• [REQUIREMENTS]
Output solely the number of lines containing the string "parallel".

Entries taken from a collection
- - - - -
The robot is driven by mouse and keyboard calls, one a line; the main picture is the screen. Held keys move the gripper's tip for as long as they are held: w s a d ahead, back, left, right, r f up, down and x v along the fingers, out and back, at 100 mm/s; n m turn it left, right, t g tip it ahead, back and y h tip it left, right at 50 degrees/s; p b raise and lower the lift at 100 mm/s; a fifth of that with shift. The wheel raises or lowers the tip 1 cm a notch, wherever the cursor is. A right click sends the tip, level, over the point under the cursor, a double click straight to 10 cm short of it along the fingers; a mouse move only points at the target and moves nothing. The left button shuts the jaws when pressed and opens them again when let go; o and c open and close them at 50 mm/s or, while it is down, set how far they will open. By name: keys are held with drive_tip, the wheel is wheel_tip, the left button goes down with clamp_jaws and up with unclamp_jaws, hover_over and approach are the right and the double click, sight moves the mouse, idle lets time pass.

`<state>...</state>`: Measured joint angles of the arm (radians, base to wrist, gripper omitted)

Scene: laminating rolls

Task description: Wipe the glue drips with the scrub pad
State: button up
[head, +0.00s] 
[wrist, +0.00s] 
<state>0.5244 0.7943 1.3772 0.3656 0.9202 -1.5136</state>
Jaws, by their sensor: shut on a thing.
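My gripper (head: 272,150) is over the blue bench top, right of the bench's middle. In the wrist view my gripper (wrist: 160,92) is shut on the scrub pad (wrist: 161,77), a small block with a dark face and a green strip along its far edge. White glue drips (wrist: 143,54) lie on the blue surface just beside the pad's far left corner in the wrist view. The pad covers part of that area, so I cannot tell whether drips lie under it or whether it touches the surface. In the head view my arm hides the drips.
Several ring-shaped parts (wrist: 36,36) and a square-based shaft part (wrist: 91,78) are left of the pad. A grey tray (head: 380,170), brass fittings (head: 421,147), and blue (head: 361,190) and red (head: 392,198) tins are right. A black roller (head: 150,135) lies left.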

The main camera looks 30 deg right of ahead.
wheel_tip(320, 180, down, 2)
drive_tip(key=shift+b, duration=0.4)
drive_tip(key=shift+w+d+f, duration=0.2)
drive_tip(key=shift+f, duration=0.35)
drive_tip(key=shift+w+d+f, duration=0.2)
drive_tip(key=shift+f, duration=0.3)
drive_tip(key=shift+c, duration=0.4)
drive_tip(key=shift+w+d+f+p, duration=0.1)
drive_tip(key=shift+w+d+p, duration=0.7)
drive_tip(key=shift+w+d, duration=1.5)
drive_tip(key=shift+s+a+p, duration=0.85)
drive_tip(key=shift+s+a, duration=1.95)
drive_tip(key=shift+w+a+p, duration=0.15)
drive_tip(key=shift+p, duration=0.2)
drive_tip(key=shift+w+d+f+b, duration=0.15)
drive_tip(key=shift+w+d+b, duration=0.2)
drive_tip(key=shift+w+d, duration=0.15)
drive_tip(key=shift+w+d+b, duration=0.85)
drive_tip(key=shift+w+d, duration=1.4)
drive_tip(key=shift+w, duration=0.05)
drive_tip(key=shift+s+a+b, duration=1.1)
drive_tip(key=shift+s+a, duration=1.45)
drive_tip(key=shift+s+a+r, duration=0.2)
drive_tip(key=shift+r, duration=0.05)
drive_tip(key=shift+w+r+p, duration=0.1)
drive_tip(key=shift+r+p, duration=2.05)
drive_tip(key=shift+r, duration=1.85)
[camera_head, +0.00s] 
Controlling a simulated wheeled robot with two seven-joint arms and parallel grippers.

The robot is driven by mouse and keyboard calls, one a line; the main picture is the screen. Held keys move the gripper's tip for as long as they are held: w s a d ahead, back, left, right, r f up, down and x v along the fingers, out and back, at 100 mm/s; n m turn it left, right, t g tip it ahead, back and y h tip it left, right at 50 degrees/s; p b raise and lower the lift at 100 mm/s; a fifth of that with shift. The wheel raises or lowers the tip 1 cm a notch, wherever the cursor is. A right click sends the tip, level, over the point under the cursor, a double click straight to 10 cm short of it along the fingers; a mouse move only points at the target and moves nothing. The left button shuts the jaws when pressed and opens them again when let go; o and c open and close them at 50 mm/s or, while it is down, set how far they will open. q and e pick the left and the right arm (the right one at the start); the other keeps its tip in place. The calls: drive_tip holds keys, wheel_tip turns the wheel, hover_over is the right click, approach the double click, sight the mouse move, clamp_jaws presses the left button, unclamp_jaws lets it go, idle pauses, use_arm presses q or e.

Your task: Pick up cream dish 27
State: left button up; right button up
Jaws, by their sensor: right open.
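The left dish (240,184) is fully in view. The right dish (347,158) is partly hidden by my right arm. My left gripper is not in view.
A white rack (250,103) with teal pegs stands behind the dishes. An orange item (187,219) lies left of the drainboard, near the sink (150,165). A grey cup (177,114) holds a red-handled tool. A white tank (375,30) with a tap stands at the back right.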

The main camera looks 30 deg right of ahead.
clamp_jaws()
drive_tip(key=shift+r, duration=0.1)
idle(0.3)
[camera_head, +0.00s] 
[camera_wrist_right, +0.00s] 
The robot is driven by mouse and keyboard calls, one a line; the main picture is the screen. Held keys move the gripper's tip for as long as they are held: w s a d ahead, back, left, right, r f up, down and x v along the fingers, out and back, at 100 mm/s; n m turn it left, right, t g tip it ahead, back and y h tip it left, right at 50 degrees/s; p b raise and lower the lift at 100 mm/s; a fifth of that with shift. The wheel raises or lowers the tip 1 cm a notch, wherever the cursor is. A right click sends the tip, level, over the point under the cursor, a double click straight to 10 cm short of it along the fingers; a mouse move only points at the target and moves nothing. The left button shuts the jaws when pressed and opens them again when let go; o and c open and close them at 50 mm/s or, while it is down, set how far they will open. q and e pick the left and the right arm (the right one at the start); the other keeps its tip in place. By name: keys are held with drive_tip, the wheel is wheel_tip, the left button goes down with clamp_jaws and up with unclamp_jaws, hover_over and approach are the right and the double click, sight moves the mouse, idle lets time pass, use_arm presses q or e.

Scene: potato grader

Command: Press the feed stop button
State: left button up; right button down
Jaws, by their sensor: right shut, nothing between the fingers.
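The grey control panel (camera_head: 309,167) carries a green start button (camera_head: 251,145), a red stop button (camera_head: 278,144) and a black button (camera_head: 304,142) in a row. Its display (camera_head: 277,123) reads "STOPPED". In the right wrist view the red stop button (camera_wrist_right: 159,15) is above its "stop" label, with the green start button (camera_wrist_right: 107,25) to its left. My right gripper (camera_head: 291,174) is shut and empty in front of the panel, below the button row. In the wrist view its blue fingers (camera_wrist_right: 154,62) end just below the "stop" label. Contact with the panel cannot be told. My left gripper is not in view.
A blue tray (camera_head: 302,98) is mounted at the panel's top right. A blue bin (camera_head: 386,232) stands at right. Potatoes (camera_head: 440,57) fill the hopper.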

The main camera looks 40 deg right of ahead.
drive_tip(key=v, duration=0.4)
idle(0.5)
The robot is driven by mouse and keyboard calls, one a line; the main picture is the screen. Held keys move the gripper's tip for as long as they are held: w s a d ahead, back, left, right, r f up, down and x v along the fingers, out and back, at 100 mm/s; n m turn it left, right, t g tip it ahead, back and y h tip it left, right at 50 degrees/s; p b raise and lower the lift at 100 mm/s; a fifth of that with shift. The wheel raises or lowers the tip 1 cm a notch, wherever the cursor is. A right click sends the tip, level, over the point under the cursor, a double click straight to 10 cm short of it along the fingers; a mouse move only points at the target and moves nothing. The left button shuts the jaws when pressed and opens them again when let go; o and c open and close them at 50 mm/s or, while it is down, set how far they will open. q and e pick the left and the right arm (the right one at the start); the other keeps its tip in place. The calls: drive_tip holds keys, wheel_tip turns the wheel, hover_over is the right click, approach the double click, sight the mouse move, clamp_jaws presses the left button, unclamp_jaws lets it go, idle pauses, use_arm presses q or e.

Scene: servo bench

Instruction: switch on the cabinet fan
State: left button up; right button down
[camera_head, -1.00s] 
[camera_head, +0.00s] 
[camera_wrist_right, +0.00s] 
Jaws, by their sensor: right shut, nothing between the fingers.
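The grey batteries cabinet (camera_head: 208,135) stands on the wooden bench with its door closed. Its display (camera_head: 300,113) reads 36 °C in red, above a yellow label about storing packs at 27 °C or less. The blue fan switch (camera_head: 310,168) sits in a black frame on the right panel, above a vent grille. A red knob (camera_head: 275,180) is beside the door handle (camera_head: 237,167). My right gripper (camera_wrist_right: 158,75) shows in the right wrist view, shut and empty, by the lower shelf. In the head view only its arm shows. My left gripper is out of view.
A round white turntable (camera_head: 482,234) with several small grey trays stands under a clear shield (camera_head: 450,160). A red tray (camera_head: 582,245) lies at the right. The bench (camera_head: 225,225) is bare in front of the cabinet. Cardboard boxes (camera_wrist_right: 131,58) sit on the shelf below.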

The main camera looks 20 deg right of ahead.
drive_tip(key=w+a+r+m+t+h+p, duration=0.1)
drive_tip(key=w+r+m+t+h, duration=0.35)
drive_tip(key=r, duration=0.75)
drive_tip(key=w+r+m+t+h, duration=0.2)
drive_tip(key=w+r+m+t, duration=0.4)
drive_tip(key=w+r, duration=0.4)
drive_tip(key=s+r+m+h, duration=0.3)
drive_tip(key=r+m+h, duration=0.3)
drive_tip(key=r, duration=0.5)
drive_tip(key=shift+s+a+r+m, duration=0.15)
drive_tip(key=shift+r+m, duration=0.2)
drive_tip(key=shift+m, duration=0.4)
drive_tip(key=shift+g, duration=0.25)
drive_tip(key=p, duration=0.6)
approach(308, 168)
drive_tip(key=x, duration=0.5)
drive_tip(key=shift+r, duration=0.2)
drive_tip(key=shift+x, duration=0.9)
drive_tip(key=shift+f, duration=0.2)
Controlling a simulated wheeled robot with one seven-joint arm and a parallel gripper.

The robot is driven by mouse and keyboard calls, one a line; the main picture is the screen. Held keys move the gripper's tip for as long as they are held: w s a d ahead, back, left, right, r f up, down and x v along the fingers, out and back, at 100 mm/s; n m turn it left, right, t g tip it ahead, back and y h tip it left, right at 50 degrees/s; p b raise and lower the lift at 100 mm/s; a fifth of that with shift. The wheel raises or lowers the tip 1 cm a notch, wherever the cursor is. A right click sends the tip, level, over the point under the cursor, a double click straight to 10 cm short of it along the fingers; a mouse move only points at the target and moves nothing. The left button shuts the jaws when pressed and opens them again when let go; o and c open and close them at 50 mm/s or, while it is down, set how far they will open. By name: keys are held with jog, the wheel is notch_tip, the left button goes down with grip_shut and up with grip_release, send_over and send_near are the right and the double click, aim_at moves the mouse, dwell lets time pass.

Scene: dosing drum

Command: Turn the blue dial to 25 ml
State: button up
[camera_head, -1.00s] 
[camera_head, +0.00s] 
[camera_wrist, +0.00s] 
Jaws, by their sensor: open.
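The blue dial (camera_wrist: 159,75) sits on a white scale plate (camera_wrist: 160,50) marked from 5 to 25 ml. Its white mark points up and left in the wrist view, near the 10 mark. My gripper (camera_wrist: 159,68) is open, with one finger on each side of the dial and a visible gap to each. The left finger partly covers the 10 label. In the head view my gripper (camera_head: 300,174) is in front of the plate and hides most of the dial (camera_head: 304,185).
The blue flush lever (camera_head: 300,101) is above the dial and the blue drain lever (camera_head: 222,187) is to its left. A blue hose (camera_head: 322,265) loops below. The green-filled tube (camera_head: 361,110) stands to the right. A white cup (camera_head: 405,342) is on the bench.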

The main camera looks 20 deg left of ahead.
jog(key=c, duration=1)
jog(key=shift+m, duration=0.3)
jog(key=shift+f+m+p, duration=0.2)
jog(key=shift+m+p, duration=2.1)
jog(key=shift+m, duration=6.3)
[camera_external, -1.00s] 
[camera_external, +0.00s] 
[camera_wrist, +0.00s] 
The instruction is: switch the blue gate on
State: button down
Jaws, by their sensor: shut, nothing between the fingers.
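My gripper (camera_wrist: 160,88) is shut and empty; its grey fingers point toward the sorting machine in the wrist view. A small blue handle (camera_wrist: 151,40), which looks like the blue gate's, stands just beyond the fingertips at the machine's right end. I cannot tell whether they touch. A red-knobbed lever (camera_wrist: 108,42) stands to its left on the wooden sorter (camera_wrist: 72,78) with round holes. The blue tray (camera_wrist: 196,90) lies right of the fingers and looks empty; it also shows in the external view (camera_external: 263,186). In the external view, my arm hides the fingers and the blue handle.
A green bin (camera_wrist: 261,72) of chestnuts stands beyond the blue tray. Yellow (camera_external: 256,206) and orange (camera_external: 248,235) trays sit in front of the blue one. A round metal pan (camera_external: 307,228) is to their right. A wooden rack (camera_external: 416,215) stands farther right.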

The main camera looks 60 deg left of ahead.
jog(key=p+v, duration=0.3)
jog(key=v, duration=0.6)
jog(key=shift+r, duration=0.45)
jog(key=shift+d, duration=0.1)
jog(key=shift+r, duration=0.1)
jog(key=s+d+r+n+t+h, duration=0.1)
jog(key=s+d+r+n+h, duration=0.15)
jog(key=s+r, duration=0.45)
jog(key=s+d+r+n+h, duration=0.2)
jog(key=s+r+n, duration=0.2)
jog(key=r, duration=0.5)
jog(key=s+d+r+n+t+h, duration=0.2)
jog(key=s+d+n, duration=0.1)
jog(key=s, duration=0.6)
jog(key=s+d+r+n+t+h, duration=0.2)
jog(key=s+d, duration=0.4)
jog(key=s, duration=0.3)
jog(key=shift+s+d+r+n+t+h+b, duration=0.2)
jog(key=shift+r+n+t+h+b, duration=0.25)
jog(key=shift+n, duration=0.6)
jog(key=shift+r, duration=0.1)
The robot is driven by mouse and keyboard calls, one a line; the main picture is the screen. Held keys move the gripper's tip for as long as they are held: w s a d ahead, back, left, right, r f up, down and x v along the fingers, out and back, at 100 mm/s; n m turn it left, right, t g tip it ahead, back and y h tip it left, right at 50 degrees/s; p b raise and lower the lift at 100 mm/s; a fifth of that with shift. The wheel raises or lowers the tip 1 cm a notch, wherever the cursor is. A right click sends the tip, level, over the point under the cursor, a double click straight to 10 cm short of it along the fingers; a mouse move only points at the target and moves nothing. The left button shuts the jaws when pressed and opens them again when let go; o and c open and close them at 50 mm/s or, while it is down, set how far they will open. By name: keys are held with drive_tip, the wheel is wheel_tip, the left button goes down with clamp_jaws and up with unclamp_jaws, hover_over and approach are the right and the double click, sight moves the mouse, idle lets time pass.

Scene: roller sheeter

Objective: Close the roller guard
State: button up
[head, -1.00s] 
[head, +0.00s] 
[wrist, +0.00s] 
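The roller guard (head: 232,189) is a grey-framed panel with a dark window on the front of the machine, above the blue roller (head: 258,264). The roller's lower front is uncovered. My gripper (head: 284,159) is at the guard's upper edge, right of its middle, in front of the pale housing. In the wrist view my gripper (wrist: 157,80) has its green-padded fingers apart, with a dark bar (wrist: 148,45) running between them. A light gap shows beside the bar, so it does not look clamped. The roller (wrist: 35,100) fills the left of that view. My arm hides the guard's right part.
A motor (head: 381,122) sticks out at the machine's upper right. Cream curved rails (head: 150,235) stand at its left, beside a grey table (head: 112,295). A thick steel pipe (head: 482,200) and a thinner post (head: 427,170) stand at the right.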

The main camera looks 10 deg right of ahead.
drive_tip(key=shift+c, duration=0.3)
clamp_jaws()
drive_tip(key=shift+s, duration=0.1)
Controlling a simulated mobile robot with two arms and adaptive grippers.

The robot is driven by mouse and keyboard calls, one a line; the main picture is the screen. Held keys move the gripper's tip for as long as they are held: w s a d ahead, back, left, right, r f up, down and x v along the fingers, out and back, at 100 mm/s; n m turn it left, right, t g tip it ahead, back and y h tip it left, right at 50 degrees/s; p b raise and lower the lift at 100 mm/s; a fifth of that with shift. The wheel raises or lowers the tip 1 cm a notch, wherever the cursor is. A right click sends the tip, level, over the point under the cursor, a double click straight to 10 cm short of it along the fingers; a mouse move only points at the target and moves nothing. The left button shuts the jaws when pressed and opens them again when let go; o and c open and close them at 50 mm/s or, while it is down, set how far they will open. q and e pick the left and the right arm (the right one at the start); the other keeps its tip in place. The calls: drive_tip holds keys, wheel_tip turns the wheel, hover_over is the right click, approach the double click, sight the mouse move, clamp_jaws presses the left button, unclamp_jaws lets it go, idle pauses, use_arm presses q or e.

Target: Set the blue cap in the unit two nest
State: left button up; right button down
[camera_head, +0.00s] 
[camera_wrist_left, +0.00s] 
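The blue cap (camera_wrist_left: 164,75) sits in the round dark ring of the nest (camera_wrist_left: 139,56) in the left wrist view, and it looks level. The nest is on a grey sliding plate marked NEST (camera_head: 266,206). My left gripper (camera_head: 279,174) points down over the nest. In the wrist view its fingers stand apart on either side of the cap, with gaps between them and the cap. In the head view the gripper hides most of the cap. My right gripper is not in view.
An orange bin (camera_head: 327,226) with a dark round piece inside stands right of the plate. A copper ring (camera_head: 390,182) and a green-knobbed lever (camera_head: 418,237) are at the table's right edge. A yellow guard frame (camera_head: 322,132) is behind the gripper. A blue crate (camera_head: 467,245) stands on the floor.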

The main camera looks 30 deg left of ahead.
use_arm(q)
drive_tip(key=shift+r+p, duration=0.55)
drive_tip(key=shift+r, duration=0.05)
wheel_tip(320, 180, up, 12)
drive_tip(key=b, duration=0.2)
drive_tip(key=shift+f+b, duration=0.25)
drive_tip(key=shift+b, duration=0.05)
- - - - -
• [RESPONSE TO THIS TASK]
2